Voici d'ailleurs ce que le «Rocket» avait déclaré à La Presse Canadienne, à l'occasion du 30e anniversaire de ce triste incident: «Ça me dérange encore. Certains soirs avant de m'endormir, j'y pense et j'ai des difficultés à trouver le sommeil. Je ne pourrai jamais oublié ce qui s'est passé. À mon avis, il s'agissait d'une décision injuste, car elle avait été prise en quelques heures et affectait toute mon équipe.»

Cette suspension eut effectivement des conséquences désastreuses pour le Canadien mais pour Richard également, «Il a eu tort.»

En posant un tel geste, Campbell a ruiné toutes les chances du Canadien de rejoindre ou de devancer Détroit dans la course au championnat de la Ligue nationale. Et en l'absence de Richard, le Canadien s'est finalement incliné en sept rencontres en finale contre les Red Wings. Une absence coûteuse quand on sait que le Canadien a entrepris la saison suivante avec la conquête, sans précédent et sans égal, de cinq coupes Stanley d'affilée.

Pour le «Rocket», cette suspension le priva du trophée Art Ross remis au meilleur marqueur, à peu près le seul honneur qui lui a échappé au cours de sa glorieuse carrière dans la LNH.

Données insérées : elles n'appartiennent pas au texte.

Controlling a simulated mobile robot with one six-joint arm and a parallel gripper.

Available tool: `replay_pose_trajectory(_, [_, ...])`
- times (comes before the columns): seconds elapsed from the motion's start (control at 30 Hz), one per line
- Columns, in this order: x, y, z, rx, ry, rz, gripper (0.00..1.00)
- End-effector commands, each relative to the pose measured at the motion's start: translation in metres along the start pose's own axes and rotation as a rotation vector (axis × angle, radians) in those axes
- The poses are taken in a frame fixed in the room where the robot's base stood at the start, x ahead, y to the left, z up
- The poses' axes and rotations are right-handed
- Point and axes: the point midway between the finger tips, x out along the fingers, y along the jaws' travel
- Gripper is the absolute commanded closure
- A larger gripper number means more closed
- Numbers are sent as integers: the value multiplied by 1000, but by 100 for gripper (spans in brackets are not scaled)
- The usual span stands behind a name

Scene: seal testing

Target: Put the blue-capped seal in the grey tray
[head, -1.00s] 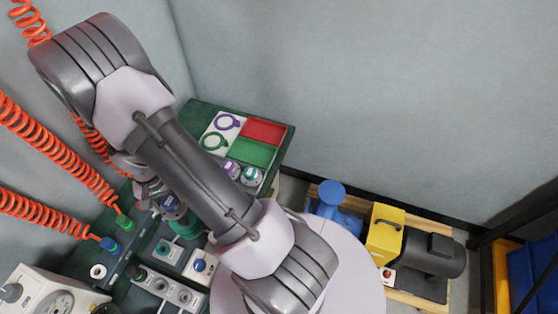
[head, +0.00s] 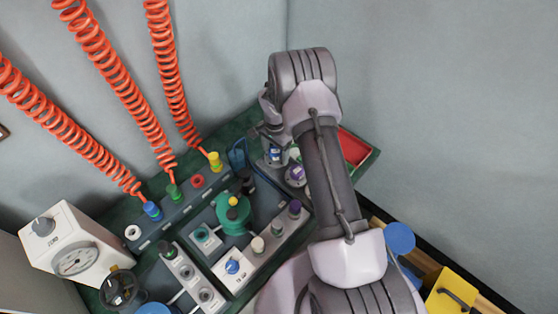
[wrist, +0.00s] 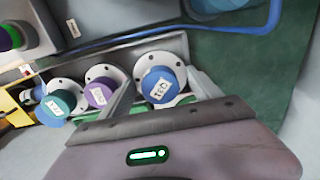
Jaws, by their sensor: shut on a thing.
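The blue-capped seal (wrist: 160,85) has a pale round flange with holes and a labelled blue cap. In the wrist view it sits between the two fingers of my gripper (wrist: 163,98), which is shut on it. In the head view, the blue cap (head: 274,155) shows beside my gripper (head: 270,145) at the back of the bench. A purple-capped seal (wrist: 99,93) and a teal-capped seal (wrist: 59,106) stand in a row to its left in the wrist view. I cannot pick out the grey tray; my arm hides part of the bench.
A red tray (head: 354,149) shows partly behind my arm. Control blocks with coloured knobs (head: 232,266) and a gauge box (head: 70,247) crowd the bench. Orange coiled hoses (head: 122,78) hang at left.

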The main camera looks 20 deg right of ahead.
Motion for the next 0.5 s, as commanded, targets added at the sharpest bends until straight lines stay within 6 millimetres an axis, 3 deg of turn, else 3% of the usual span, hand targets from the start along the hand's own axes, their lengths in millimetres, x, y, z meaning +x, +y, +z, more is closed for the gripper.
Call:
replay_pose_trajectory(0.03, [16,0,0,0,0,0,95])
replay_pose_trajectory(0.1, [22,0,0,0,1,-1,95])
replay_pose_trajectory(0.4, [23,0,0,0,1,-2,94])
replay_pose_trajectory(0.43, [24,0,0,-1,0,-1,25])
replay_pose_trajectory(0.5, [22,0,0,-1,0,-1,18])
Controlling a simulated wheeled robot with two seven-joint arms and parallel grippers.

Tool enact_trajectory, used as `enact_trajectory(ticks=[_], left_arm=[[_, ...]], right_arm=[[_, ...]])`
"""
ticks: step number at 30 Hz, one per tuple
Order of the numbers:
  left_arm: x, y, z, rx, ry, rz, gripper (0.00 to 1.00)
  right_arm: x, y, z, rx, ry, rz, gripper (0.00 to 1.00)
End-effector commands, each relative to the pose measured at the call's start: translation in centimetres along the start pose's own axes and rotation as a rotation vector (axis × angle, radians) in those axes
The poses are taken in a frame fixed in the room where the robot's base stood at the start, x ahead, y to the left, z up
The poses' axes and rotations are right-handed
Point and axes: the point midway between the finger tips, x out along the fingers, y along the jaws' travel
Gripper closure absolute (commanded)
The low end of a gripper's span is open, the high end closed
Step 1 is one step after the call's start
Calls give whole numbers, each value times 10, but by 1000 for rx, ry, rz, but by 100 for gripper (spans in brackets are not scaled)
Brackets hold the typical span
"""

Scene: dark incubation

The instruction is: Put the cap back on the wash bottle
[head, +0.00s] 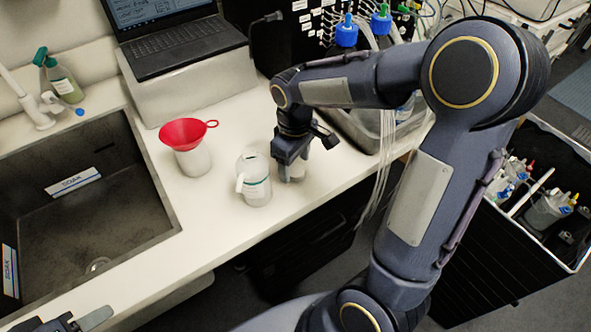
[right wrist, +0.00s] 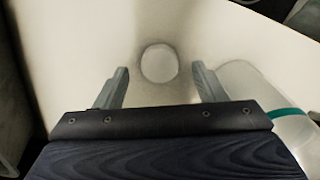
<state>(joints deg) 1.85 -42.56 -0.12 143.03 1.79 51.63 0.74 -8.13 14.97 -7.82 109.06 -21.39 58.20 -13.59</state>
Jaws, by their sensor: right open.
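The white wash bottle (head: 256,188) with a teal band stands upright on the bench. Its teal band and pale side also show at the right of the right wrist view (right wrist: 248,88). A pale round thing, which looks like the cap (right wrist: 159,63), lies on the white bench between and just beyond my right fingertips. My right gripper (head: 292,174) points down, open, just right of the bottle; its fingers (right wrist: 160,72) stand either side of the cap without visible contact. My left gripper (head: 65,323) is cut off at the bottom left, and its opening is unclear.
A white container with a red funnel (head: 183,132) stands left of the bottle. The sink (head: 75,200) is further left, with a spray bottle (head: 62,82) and a small blue thing (head: 80,112) behind it. A laptop (head: 180,40) stands behind. The bench front is clear.

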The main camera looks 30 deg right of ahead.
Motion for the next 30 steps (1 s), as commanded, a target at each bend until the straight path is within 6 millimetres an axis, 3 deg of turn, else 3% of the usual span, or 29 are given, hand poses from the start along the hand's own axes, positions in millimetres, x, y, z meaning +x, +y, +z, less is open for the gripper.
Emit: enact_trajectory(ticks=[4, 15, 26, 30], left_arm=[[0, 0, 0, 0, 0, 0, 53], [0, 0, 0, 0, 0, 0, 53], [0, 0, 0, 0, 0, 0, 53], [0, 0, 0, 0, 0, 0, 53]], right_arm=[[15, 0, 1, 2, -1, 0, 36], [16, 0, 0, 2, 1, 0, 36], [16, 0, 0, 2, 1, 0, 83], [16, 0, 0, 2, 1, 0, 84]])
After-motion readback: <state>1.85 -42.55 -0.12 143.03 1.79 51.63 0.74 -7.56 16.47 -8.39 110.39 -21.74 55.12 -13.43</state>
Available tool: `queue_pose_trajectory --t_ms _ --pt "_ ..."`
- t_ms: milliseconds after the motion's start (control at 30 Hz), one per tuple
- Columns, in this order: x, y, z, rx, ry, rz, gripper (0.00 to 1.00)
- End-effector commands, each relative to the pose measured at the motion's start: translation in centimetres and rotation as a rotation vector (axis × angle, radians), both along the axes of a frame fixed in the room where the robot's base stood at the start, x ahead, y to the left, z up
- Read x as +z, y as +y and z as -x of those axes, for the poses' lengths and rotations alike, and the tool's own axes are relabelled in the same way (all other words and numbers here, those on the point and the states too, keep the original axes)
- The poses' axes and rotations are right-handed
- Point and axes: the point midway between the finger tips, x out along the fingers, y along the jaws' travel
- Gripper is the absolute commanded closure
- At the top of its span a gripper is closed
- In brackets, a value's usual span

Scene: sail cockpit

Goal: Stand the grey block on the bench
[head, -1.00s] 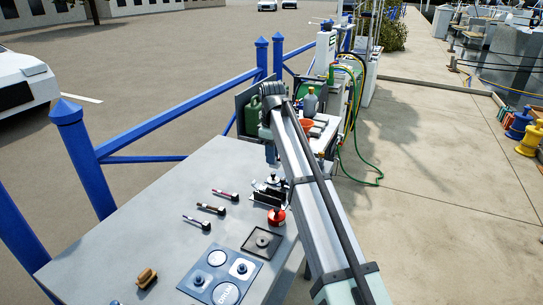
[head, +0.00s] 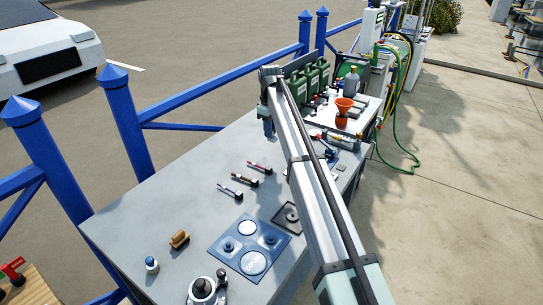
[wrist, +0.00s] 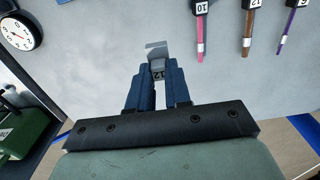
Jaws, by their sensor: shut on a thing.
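My gripper (wrist: 157,78) has dark blue fingers, shut on a small grey block (wrist: 156,50) in the wrist view. In the head view my gripper (head: 267,122) is over the far left part of the bench (head: 160,205), near green cans. The block cannot be made out there.
Tools with pink (wrist: 200,35), brown (wrist: 250,30) and purple (wrist: 291,25) handles lie nearby. A round clock (wrist: 20,33) and green can (wrist: 22,132) are at left in the wrist view. Bare bench lies left of the tools.

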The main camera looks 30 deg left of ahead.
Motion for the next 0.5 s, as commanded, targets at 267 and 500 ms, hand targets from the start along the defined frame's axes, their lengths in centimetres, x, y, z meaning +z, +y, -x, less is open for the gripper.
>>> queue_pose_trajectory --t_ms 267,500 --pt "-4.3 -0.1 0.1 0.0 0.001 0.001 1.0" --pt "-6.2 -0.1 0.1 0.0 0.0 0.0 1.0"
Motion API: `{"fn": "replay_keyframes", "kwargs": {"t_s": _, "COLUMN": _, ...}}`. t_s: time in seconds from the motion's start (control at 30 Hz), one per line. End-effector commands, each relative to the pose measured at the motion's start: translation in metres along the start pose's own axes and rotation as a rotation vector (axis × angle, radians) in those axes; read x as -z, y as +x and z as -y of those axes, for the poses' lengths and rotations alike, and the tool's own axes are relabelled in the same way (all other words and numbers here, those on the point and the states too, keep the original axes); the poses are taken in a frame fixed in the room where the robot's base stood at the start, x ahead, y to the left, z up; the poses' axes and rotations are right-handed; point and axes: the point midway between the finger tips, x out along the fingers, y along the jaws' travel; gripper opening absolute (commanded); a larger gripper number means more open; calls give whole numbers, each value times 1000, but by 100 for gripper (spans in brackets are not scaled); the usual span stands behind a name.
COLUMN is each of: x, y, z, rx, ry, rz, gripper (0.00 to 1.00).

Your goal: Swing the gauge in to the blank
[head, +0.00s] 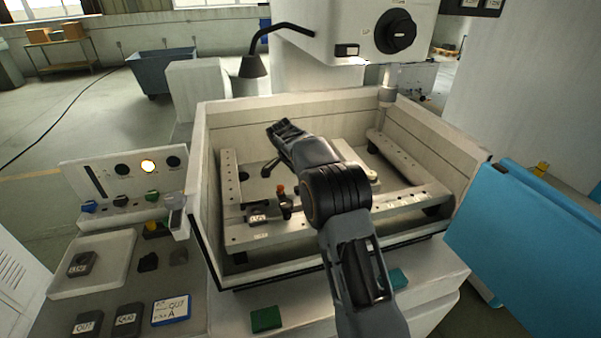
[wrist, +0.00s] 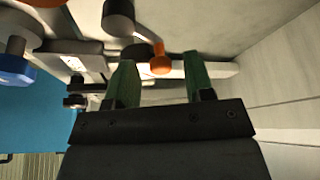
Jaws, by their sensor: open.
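My gripper (wrist: 158,66) is open, with its two green fingers apart in the wrist view. An orange knob (wrist: 161,60) shows between the fingertips, and I cannot tell whether it is between them or beyond them. A dark round part (wrist: 118,17) is just above the left finger. In the head view my arm reaches over the machine tank and its dark end (head: 285,130) is above the back left of the work frame; the fingers are not clear there. A small dark post with an orange top (head: 281,189), possibly the gauge, stands beside a labelled grey block (head: 257,215), likely the blank, on the front rail.
The tank walls (head: 203,190) enclose the frame (head: 320,221). A machine head (head: 350,30) and a hooked lamp (head: 253,66) hang above. A blue panel (head: 525,235) is at the right. A tray (head: 118,250) and loose blocks (head: 128,318) lie at the left.

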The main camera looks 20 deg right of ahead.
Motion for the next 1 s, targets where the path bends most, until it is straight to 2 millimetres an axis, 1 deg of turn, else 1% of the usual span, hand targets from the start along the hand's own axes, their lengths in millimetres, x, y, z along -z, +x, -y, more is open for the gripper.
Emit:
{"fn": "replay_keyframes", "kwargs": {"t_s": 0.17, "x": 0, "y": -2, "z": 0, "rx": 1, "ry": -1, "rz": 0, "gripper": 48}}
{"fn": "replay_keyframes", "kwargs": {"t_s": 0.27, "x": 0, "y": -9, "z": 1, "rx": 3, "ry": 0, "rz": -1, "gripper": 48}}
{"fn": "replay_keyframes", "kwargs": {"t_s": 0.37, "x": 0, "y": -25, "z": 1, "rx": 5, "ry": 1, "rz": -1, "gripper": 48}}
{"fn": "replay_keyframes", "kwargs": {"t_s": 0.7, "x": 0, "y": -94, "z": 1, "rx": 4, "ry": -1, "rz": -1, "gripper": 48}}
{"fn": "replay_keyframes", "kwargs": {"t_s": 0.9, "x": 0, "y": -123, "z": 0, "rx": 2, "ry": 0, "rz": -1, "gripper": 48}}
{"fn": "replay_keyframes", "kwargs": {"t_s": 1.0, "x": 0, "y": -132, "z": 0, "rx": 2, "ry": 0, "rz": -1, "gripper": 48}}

Richard a toujours maintenu que la suspension avait été une erreur. Le jour des funérailles de Campbell, en 1984, il a répondu aux questions insistantes d'un journaliste désireux de savoir ce qu'il pensait de l'ancien président de la LNH: «Il a eu tort.»


Attaque de Laycoe

Mais qu'est-ce qui a conduit à l'émeute du 17 mars 1955?

Le dimanche précédent, le Canadien avait disputé un important match sur la petite patinoire du Garden de Boston. Ce soir-là, Hal Laycoe avait pour mission de surveiller Richard. Il ne restait que dix minutes à la troisième période lorsque Richard a été atteint à la tête par un coup de bâton de Laycoe, lui infligeant une coupure qui nécessita cinq points de suture. Le visage ensanglanté, Richard s'est alors rué sur le joueur des Bruins et l'a atteint d'une solide droite à un oeil. Non satisfait, il a ramassé un bâton et il a frappé Laycoe dans le dos.

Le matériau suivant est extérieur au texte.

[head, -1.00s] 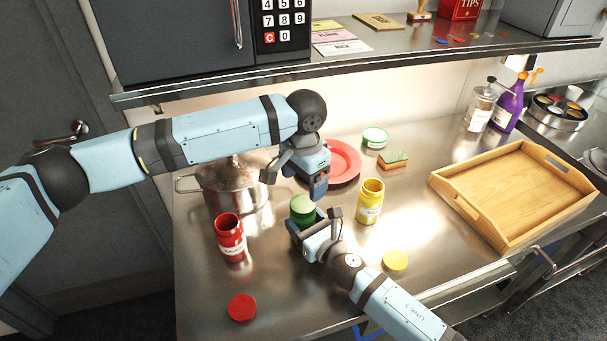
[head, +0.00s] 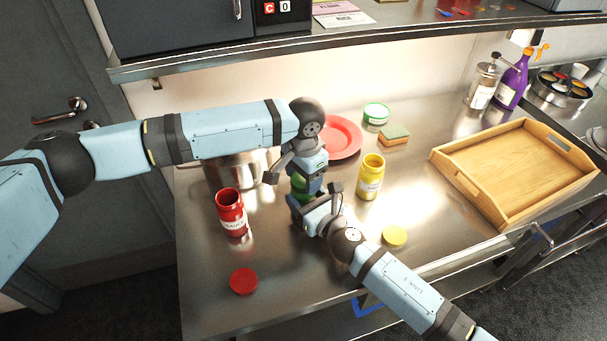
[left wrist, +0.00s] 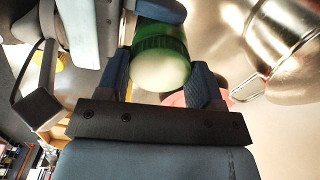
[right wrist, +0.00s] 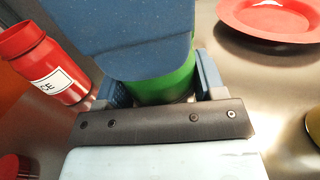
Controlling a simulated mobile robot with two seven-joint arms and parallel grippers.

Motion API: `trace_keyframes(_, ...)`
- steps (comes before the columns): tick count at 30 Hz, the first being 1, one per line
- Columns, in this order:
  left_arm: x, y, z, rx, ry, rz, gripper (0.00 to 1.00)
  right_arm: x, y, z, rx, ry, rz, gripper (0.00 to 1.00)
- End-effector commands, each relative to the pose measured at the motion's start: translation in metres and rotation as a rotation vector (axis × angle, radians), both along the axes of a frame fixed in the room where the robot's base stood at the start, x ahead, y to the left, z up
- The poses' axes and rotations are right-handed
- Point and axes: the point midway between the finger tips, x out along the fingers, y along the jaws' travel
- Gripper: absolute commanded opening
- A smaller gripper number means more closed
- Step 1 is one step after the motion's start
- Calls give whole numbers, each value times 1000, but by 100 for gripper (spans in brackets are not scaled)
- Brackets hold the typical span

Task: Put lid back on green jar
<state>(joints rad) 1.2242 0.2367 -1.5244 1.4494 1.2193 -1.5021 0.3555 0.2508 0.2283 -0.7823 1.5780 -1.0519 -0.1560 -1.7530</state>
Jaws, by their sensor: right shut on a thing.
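The green jar (right wrist: 165,84) stands on the steel counter, between the fingers of my right gripper (right wrist: 157,85), which is shut on its body. In the head view, the jar (head: 299,187) is largely hidden by both grippers. Its green ribbed lid (left wrist: 162,48) shows a pale top in the left wrist view and appears to sit on the jar; the exact seating is hidden. My left gripper (left wrist: 162,85) is directly above, pointing down, its fingers apart on either side of the lid. In the head view, my left gripper (head: 307,182) is just above my right gripper (head: 315,204).
An open red jar (head: 231,212) and red lid (head: 243,280) are left; an open yellow jar (head: 370,178) and yellow lid (head: 394,236) are right. Behind are a steel pot (head: 230,172), red plate (head: 343,136), green-and-white tub (head: 376,112) and sponge (head: 395,135). A wooden tray (head: 525,222) is far right.

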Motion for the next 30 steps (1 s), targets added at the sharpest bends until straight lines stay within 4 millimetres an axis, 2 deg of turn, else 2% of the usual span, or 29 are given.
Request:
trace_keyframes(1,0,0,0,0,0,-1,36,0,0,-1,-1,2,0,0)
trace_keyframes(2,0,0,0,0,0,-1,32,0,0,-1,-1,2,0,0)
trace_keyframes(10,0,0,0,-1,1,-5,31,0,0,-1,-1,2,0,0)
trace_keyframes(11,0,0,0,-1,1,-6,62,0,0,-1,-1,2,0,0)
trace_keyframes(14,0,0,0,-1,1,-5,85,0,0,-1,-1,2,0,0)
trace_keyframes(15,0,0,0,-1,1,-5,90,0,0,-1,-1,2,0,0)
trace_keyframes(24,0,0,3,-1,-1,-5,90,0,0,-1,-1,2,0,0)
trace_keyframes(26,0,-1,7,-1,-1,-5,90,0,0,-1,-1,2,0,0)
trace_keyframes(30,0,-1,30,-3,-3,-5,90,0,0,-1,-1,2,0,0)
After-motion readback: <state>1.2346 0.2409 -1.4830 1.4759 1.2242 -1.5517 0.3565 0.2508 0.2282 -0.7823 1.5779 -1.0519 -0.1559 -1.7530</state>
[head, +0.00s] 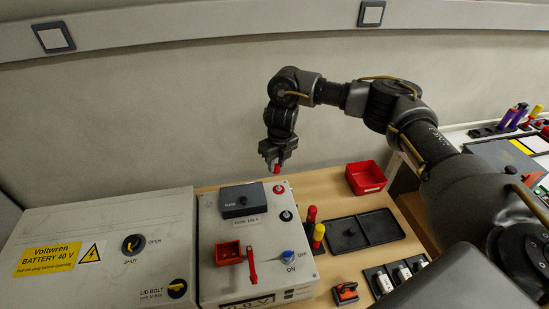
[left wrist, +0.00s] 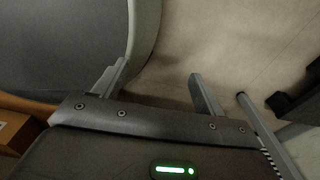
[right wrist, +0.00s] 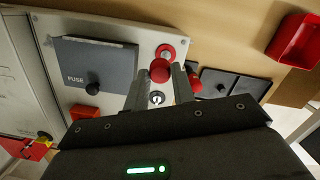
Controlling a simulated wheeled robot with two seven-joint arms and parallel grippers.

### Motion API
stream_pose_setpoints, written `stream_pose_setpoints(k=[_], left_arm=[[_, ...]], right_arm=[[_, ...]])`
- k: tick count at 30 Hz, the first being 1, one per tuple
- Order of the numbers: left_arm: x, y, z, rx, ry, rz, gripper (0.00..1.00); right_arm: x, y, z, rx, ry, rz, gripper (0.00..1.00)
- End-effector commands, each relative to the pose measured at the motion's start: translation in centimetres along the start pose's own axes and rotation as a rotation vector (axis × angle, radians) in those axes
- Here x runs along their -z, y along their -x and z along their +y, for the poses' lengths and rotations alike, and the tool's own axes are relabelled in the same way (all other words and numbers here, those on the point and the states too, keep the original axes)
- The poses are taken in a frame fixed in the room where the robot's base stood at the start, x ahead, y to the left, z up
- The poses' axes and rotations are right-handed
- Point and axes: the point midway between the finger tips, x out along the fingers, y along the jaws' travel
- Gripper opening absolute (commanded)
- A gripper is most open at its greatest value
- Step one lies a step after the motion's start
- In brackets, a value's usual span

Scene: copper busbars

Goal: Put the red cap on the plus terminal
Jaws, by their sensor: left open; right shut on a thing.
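My right gripper (head: 278,160) is shut on the red cap (head: 277,169), which hangs below its fingertips above the back right corner of the grey fuse box. In the right wrist view the red cap (right wrist: 160,71) sits between the fingertips. The red-ringed terminal (head: 279,189) is just below the cap in the head view, bare on top. In the right wrist view its red ring (right wrist: 166,51) shows partly behind the cap. A second, dark terminal (head: 286,216) is nearer the front. My left gripper (left wrist: 157,82) is open and empty, away from the bench.
The fuse box (head: 212,280) carries a dark fuse cover (head: 240,199), a red square holder (head: 228,253), a red lever (head: 252,268) and a blue switch (head: 288,257). Red and yellow-handled tools (head: 318,235), a black tray (head: 385,228) and a red bin (head: 366,180) stand to the right.

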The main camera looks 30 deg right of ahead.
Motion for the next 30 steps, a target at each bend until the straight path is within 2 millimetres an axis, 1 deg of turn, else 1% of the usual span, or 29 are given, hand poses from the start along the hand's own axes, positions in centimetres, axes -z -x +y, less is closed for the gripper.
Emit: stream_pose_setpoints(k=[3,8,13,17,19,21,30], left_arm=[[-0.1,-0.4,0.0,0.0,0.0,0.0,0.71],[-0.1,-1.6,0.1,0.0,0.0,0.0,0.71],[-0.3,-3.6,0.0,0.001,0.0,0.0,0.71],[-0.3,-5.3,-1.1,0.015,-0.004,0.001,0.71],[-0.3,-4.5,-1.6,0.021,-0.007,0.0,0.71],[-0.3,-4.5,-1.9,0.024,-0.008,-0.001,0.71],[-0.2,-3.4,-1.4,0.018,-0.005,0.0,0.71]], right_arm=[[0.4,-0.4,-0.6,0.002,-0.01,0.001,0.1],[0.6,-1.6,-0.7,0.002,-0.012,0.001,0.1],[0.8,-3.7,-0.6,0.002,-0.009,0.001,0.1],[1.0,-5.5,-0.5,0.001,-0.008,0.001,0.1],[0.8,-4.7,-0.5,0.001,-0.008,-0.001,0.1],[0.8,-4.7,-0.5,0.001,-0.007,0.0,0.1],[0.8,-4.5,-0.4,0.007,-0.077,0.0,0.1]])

L'intervention du juge de ligne Cliff Thompson n'a contribué qu'à exciter la colère de Richard. Il l'a repoussé le long de la clôture et lui a appliqué une droite à la figure.

Voici comment Richard a décrit l'incident quelques heures après le match: «Quand j'ai vu le sang, je suis devenu furieux. Je n'ai rien provoqué. Si j'ai frappé le juge de ligne, je ne m'en souviens pas. Je savais que quelqu'un me retenait et je voulais tout simplement me libérer. J'ignore complètement ce qui va m'arriver, mais je suis très pessimiste.»

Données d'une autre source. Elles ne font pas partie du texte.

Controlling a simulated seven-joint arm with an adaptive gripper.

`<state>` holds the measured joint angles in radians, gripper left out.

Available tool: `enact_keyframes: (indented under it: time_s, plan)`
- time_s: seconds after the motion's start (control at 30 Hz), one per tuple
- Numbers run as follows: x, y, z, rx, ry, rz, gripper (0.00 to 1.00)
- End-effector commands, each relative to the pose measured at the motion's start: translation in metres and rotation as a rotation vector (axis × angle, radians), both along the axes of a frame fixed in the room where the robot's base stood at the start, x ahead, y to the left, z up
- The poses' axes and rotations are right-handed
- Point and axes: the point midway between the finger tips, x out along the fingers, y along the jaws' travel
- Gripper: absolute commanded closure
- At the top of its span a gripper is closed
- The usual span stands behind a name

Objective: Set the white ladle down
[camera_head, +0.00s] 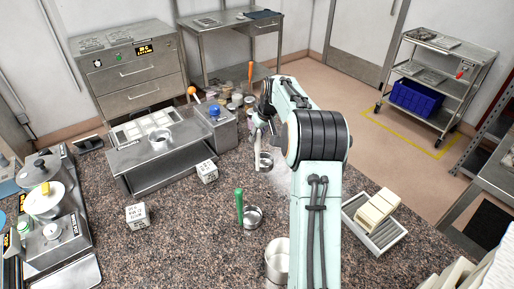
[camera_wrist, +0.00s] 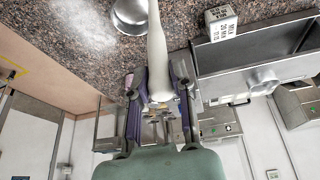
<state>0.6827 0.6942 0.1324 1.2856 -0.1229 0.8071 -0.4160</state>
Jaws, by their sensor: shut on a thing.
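The white ladle (camera_wrist: 156,45) has a pale handle and a round metal bowl (camera_wrist: 130,14). My gripper (camera_wrist: 159,88) is shut on its handle, with a purple-grey finger on each side in the wrist view. In the head view my gripper (camera_head: 264,108) is beyond the middle of the granite counter, and the ladle (camera_head: 257,145) hangs below it, handle up. The ladle's bowl (camera_head: 265,161) is low over the counter beside a pale, whitish patch. I cannot tell whether the bowl touches the counter. My arm hides part of the area to the right.
A green-handled ladle (camera_head: 239,203) stands nearer on the counter, close to a metal pot (camera_head: 277,270). Two white printed blocks (camera_head: 207,171) (camera_head: 136,214) lie left. A steel unit (camera_head: 155,163) stands back left, and a tray of ivory bars (camera_head: 398,237) right. Bare granite lies at centre left.

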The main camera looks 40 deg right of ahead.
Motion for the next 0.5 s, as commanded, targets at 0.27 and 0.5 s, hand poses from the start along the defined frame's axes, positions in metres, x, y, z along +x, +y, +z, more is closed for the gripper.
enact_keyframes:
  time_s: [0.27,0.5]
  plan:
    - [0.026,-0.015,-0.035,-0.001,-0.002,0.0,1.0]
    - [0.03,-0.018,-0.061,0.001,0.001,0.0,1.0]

Et le «Rocket» avait bien raison de redouter le pire.

Saisi de l'affaire, Campbell, sous la pression de plusieurs gouverneurs du circuit, a prononcé un verdict rapide le 16 mars, quelques heures seulement après avoir entendu la défense de Richard.


La pire manifestation à Montréal

Déjà que la sanction était jugée beaucoup trop sévère et que tout le monde criait à l'injustice, Campbell provoqua les événements du 17 mars en insistant pour assister au match suivant du Canadien au Forum malgré des avis contraires.

Assis à sa place habituelle, les spectateurs l'ont rapidement pris à partie, d'abord en lui criant des injures et ensuite en lui jetant des projectiles de toutes sortes. Puis, les événements se sont précipités quand un jeune homme tenta de le frapper au visage. Malgré l'intervention des placiers et policiers, la confusion s'est accrue quand une bombe lacrymogène éclata tout près de l'endroit où était assis Campbell. Evacué à l'extérieur, les spectateurs et autres badauds exprimèrent alors leur colère en fracassant vitrines de magasins et en mettant le feu aux kiosques à journaux. On brûla même Campbell en effigie.

Selon un rapport de police, on mit six heures à disperser les émeutiers.

Une dépêche d'époque de La Presse Canadienne a décrit la situation comme étant «la pire manifestation jamais vue à Montréal depuis les émeutes anticonscriptionnistes qui ont marqué la dernière guerre.»

Même le «Rocket» a exprimé sa surprise devant l'ampleur de la réaction de ses partisans. «Jamais je n'aurais pensé avoir un tel appui des amateurs de hockey montréalais, a-t-il analysé en 1985. Je n'aurais jamais pensé qu'une telle démonstration de violence aurait pu survenir. C'était, après tout, la première émeute de la province de Québec. Plus tard, j'étais soulagé que tout soit terminé.»